**GOAL**
Lines containing the word "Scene" are to be located and copied.

# START OF EXCERPTED RECORDS

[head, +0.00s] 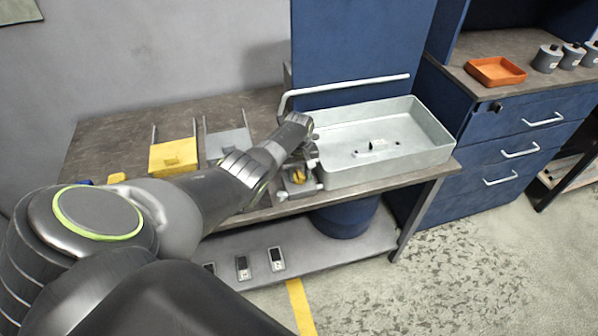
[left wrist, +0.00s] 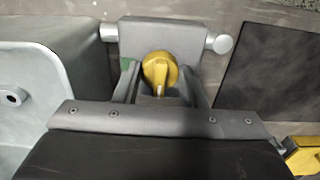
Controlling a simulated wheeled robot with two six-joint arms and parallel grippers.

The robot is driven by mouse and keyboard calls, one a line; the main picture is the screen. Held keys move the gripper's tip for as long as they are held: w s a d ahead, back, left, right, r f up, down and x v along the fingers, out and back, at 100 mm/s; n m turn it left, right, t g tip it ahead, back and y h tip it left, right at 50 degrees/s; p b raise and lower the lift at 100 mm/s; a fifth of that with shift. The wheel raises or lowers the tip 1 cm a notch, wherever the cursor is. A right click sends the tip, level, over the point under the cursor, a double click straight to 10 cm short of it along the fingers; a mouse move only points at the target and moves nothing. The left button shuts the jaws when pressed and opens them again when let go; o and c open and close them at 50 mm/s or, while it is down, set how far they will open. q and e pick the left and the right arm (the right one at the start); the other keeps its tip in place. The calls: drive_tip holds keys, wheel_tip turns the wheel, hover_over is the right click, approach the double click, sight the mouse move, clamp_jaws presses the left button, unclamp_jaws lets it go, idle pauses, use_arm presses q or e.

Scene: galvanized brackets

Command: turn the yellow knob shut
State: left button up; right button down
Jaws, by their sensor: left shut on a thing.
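The yellow knob (head: 298,176) sits on a grey valve block with pipe stubs, at the front edge of the bench beside the metal basin. My left gripper (head: 306,158) reaches over it from the left and hides part of it. In the left wrist view the round knob (left wrist: 159,70) lies between the two fingers of my left gripper (left wrist: 161,82), which is shut on it. A small green mark (left wrist: 125,65) shows on the block left of the knob. My right gripper is not in view.
The galvanized basin (head: 437,138) stands right of the valve, with small dark items inside. A pale bent pipe (head: 345,86) runs behind it. A yellow plate (head: 173,157) and a grey plate (head: 226,143) lie on the bench to the left. An orange tray (head: 496,71) is on the blue cabinet.

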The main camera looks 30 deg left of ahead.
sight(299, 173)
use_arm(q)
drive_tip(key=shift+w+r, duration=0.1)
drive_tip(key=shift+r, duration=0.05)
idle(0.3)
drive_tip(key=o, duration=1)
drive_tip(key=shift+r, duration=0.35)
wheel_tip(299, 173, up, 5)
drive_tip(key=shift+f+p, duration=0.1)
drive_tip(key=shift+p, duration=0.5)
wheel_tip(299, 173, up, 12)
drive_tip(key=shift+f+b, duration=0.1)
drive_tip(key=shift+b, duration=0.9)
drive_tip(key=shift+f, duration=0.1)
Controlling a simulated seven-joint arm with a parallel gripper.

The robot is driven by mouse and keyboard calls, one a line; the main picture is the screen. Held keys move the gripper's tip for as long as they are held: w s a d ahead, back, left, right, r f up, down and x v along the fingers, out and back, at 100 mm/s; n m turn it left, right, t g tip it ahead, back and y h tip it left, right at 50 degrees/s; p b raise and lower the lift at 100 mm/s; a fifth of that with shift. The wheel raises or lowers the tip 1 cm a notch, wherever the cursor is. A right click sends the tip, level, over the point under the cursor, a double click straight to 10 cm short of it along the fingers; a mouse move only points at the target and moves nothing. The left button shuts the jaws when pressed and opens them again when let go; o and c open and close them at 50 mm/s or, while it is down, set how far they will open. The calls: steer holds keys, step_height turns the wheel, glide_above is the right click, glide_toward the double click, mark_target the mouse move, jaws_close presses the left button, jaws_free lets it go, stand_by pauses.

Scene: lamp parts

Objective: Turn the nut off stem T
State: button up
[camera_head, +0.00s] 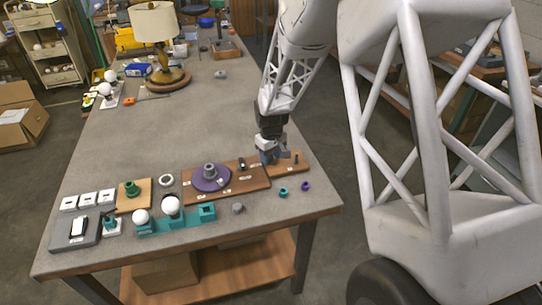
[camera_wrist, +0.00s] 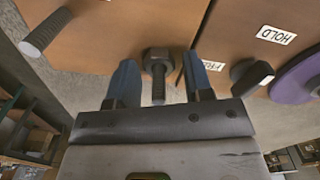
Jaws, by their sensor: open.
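My gripper (camera_head: 268,155) is low over the small brown board at the right of the bench. In the wrist view my gripper (camera_wrist: 160,64) is open, with one blue finger on each side of a dark nut (camera_wrist: 157,54). The nut sits on a threaded stem (camera_wrist: 158,88) that sticks out of it. Gaps show between the nut and both fingers. A second threaded stem (camera_wrist: 47,33) on the same board is bare; it shows in the head view (camera_head: 297,156). I cannot read which stem is T. In the head view my gripper hides the nut.
A larger brown board (camera_head: 255,180) with a purple disc (camera_head: 210,178) stands close to the left. A dark knob (camera_wrist: 251,76) and a HOLD label (camera_wrist: 276,35) are near the right finger. Teal (camera_head: 283,192) and purple (camera_head: 305,186) rings lie in front.

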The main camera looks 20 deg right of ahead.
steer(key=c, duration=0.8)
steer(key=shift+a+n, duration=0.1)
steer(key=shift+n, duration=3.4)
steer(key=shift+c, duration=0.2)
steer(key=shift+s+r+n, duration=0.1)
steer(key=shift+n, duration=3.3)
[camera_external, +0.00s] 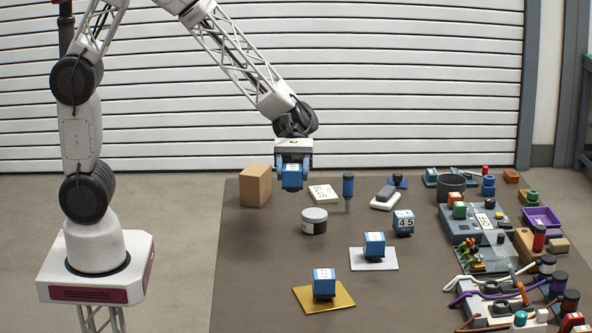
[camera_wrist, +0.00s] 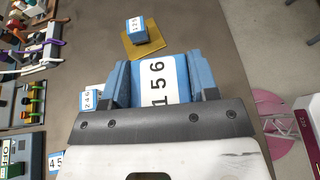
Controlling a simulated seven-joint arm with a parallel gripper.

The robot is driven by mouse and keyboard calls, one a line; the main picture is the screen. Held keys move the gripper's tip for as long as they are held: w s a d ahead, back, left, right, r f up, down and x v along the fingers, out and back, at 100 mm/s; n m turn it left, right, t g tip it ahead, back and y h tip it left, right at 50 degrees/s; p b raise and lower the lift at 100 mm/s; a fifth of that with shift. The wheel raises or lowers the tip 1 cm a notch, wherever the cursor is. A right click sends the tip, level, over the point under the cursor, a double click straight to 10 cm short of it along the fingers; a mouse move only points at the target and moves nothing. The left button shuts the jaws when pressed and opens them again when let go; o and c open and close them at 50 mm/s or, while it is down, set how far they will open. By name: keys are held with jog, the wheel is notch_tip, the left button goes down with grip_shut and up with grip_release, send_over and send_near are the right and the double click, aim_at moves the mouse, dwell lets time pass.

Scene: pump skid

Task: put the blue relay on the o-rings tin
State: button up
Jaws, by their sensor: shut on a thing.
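My gripper (camera_external: 293,172) is shut on a blue relay (camera_wrist: 157,82), whose white label reads 156 in the wrist view. It holds the relay in the air above the back left part of the table, clear of the surface. A small round tin (camera_external: 314,226) with a grey lid stands on the table, lower and slightly right of the gripper in the external view. It looks like the o-rings tin, but its label is too small to read. Its lid looks bare. The tin does not show in the wrist view.
Similar blue relays stand on a gold plate (camera_external: 341,299), on a pale plate (camera_external: 384,262) and on the bare table (camera_external: 403,223). A cardboard box (camera_external: 256,186) and a blue-topped post (camera_external: 348,187) flank the tin's area. Equipment crowds the right side; the front left table is clear.

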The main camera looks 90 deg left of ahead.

# END OF EXCERPTED RECORDS

**RESULT OF THE TASK**
Scene: galvanized brackets
Scene: lamp parts
Scene: pump skid

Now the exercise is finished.